------ Provided material ------
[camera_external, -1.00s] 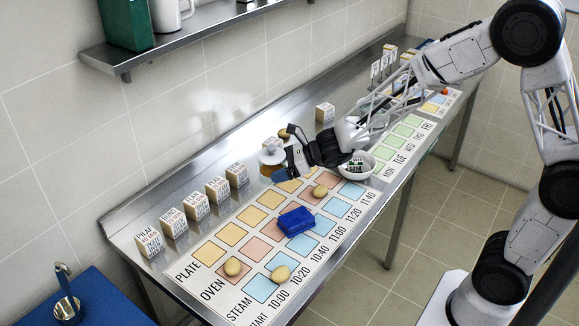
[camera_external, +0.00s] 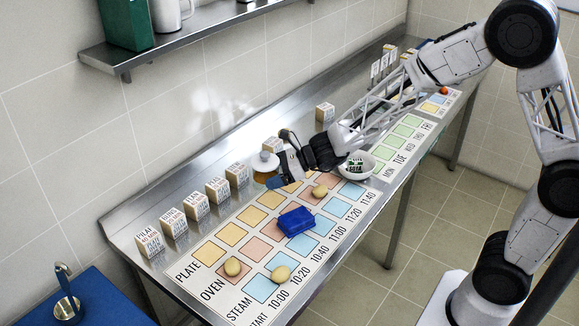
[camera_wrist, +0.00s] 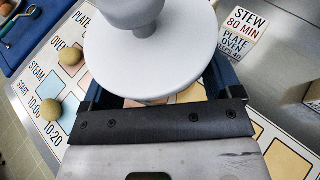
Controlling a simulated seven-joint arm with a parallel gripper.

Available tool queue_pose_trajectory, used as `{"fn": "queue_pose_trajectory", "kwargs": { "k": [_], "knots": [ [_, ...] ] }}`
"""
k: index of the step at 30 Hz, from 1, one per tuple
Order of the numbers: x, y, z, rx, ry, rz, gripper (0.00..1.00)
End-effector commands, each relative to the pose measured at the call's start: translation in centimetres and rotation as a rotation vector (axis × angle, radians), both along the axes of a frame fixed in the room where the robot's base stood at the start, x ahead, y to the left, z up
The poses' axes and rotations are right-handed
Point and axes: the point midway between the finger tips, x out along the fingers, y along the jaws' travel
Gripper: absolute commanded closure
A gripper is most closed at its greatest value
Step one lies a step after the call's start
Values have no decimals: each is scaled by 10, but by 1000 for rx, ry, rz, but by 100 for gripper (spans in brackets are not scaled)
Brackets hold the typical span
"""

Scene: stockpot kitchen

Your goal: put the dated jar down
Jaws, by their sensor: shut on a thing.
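The dated jar has a white round lid and an amber body (camera_external: 264,178). In the wrist view its pale lid with a knob (camera_wrist: 145,48) fills the upper middle and hides most of the body. My gripper (camera_external: 279,172) is shut on the jar, with a blue finger on each side of it in the wrist view. The jar is near the back edge of the printed board (camera_external: 208,270), beside the yellow squares. I cannot tell whether its base touches the surface. No date on the jar is readable.
Several labelled boxes (camera_external: 195,206) line the back of the steel counter. A blue block (camera_external: 297,221) and several potato-like lumps (camera_external: 281,273) lie on the board. A white bowl (camera_external: 356,165) stands right of my gripper. A shelf (camera_external: 190,30) hangs above.

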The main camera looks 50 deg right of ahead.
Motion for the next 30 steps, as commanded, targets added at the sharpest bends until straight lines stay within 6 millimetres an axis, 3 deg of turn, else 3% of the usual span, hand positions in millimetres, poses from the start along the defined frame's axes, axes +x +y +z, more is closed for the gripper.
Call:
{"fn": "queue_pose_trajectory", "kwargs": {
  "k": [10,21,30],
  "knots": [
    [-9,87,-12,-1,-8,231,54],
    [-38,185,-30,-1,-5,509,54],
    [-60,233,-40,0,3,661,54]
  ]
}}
------
## Written request:
Everything from the line that contains "[camera_external, +0.00s]" down to the line that contains "Order of the" should be written out exactly, end lines too, minus the pictures.

## Answer to the problem:
[camera_external, +0.00s] 
[camera_wrist, +0.00s] 
Controlling a simulated seven-joint arm with a parallel gripper.

Available tool queue_pose_trajectory, used as `{"fn": "queue_pose_trajectory", "kwargs": { "k": [_], "knots": [ [_, ...] ] }}`
"""
k: index of the step at 30 Hz, from 1, one per tuple
Order of the numbers: x, y, z, rx, ry, rz, gripper (0.00..1.00)

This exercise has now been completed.